## Provided information
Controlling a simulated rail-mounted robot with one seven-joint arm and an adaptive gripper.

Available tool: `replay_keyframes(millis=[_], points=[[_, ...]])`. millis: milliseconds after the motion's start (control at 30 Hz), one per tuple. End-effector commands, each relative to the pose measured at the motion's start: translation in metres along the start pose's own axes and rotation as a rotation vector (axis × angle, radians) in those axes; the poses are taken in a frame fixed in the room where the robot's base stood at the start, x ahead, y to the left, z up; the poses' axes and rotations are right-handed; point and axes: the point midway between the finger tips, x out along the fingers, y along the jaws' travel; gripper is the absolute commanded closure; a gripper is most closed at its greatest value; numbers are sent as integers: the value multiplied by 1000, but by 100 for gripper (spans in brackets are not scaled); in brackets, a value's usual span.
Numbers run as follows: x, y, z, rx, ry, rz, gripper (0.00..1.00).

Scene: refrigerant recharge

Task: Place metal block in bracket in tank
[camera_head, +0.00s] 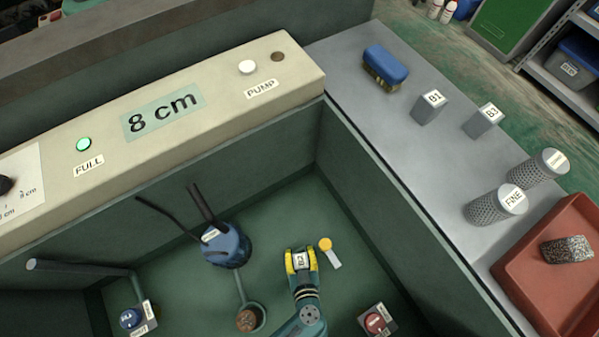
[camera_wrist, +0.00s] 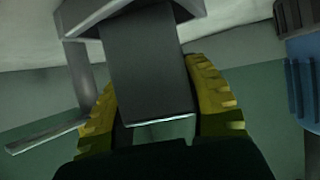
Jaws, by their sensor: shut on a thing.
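A grey metal block with a white label (camera_head: 300,261) is held between the yellow fingertips of my gripper (camera_head: 301,262), low inside the green tank. The label is too small to read surely. In the wrist view the block (camera_wrist: 150,85) fills the space between the yellow-padded fingers of my gripper (camera_wrist: 155,115). A thin grey metal frame (camera_wrist: 82,75), perhaps the bracket, stands left of the block, with an arm running to the left. Its contact with the block cannot be told. A small grey plate with a yellow round top (camera_head: 328,250) is just right of the gripper.
A blue pump (camera_head: 228,247) stands left of my gripper, with pipes around it. A red-topped fitting (camera_head: 376,321) is at lower right. The tank's right wall (camera_head: 380,200) rises beside it. Blocks B1 (camera_head: 428,109) and B3 (camera_head: 482,121) stand on the grey ledge outside.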

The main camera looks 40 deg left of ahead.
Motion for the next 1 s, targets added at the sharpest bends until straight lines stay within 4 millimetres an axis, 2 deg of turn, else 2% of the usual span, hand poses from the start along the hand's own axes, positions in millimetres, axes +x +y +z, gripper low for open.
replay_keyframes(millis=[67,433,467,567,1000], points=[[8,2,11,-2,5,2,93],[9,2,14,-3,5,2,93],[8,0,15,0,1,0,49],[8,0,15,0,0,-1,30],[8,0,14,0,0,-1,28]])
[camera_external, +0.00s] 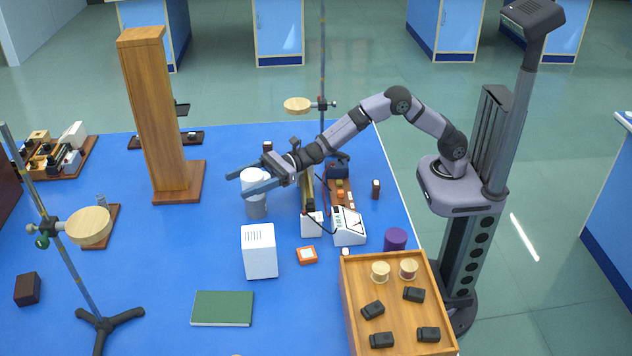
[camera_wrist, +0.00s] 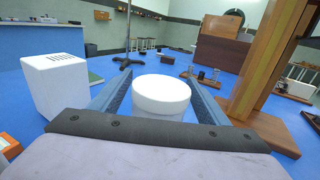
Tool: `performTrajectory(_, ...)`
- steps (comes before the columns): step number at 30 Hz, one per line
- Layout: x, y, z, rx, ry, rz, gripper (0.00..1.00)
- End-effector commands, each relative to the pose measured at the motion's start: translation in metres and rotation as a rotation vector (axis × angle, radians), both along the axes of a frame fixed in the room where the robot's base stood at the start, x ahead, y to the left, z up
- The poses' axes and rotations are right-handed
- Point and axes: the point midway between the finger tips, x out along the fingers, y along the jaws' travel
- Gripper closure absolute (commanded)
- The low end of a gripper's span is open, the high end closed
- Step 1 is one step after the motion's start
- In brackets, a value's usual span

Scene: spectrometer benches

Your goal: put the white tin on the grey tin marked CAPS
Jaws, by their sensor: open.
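The white tin (camera_external: 253,178) is upright and appears to rest on top of the grey tin (camera_external: 257,208), which stands on the blue table. No CAPS marking is readable on the grey tin. My gripper (camera_external: 237,184) is open, with one blue finger on each side of the white tin. In the wrist view, the white tin (camera_wrist: 162,92) sits between the two spread fingers, with a visible gap at the left one. The grey tin is not clearly seen in the wrist view, and the finger crosses part of the white tin in the external view.
A white box (camera_external: 259,252) stands in front of the tins. A tall wooden post (camera_external: 157,110) stands to their left. Meters and cables (camera_external: 347,226) lie to the right, with a wooden tray (camera_external: 395,310) in front. The table left of the tins is fairly clear.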

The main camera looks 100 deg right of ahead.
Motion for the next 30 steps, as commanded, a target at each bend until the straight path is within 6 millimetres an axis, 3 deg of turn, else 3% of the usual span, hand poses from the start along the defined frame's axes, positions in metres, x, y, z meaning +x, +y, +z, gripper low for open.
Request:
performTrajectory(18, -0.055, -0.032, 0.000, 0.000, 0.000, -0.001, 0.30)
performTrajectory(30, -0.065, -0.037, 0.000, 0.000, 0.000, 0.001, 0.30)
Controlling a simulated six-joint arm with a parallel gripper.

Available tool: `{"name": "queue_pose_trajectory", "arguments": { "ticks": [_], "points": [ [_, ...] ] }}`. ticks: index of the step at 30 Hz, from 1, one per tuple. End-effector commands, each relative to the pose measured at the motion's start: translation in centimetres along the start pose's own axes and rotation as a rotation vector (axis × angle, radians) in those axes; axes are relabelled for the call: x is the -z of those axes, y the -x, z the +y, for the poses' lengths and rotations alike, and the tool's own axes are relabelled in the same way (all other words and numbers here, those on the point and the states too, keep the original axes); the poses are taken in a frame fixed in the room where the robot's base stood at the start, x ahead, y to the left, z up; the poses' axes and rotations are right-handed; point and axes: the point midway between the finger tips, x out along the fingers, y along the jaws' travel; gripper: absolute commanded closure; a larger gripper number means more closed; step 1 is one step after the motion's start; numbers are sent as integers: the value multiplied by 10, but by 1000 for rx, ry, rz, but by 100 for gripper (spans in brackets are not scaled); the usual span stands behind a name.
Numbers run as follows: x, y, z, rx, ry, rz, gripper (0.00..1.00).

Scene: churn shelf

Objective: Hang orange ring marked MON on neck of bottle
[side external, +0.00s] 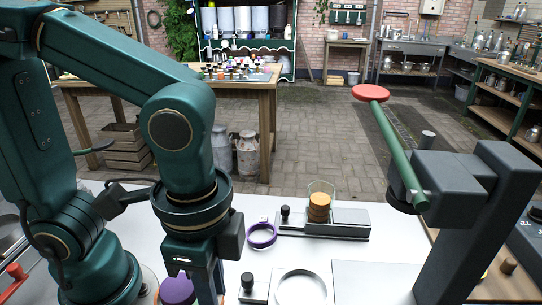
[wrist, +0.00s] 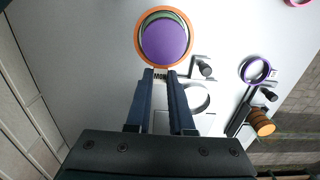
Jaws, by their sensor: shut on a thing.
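The orange ring (wrist: 137,40) shows in the wrist view, with my gripper (wrist: 160,74) shut on its near edge. From above, the ring encircles a round purple top (wrist: 165,40) with a greenish rim, which I take to be the bottle. The purple top also shows low in the side view (side external: 177,290), beside my gripper's fingers. A small dark-marked tag sits between the fingertips; its letters are not readable. I cannot tell the ring's height on the bottle or whether they touch. The neck is hidden.
A purple ring (side external: 261,236) lies on the white table, left of a grey fixture with a stack of orange-brown discs (side external: 319,207). A silver ring-shaped fixture (side external: 301,288) stands in front. A green lever with a red knob (side external: 371,93) rises at the right.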

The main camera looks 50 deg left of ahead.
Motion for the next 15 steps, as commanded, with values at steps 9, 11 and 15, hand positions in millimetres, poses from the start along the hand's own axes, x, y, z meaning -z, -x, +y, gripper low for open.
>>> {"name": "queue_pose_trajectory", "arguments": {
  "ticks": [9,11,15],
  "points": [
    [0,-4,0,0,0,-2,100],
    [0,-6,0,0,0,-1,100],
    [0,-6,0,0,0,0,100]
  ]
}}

## Task instructions
Among the entries above, how many lines hold the string "steps"? Give the number by itself.

## Response
3